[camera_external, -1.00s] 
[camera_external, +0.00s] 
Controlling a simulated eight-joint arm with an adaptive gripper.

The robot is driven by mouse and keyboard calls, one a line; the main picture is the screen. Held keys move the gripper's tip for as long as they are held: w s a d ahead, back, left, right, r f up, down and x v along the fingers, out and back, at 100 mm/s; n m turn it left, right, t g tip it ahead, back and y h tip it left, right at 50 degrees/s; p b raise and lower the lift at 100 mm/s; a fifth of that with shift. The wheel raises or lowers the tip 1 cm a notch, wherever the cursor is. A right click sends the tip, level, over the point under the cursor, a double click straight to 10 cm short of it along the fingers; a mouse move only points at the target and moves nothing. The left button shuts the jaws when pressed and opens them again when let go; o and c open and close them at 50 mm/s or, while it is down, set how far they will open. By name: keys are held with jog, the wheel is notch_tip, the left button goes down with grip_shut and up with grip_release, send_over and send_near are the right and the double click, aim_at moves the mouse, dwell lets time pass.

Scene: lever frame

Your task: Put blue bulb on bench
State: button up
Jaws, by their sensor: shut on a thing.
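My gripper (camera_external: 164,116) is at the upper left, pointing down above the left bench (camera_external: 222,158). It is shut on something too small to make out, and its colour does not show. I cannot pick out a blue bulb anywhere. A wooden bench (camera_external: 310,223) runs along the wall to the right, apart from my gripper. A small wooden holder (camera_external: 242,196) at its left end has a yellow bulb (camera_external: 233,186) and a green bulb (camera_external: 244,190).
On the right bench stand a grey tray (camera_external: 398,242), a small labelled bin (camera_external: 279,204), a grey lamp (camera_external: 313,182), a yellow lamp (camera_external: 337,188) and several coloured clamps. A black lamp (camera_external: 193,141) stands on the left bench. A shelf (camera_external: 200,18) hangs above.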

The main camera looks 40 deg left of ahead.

# # # # #

WHAT IS REQUIRED:
Each line above must be reproduced exactly as it stands.

EXERCISE ANSWER:
[camera_external, -1.00s] 
[camera_external, +0.00s] 
Controlling a simulated eight-joint arm with an adaptive gripper.

The robot is driven by mouse and keyboard calls, one a line; the main picture is the screen. Held keys move the gripper's tip for as long as they are held: w s a d ahead, back, left, right, r f up, down and x v along the fingers, out and back, at 100 mm/s; n m turn it left, right, t g tip it ahead, back and y h tip it left, right at 50 degrees/s; p b raise and lower the lift at 100 mm/s; a fifth of that with shift. The wheel raises or lowers the tip 1 cm a notch, wherever the cursor is. A right click sends the tip, level, over the point under the cursor, a double click straight to 10 cm short of it along the fingers; a mouse move only points at the target and moves nothing. The left button shuts the jaws when pressed and opens them again when let go; o and c open and close them at 50 mm/s or, while it is down, set how far they will open. By name: keys are held with jog, the wheel is notch_tip, the left button goes down with grip_shut and up with grip_release, send_over and send_near are the right and the double click, aim_at moves the mouse, dwell lets time pass.

Scene: lever frame

Your task: Put blue bulb on bench
State: button up
Jaws, by their sensor: shut on a thing.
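My gripper (camera_external: 164,116) is at the upper left, pointing down above the left bench (camera_external: 222,158). It is shut on something too small to make out, and its colour does not show. I cannot pick out a blue bulb anywhere. A wooden bench (camera_external: 310,223) runs along the wall to the right, apart from my gripper. A small wooden holder (camera_external: 242,196) at its left end has a yellow bulb (camera_external: 233,186) and a green bulb (camera_external: 244,190).
On the right bench stand a grey tray (camera_external: 398,242), a small labelled bin (camera_external: 279,204), a grey lamp (camera_external: 313,182), a yellow lamp (camera_external: 337,188) and several coloured clamps. A black lamp (camera_external: 193,141) stands on the left bench. A shelf (camera_external: 200,18) hangs above.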

The main camera looks 40 deg left of ahead.

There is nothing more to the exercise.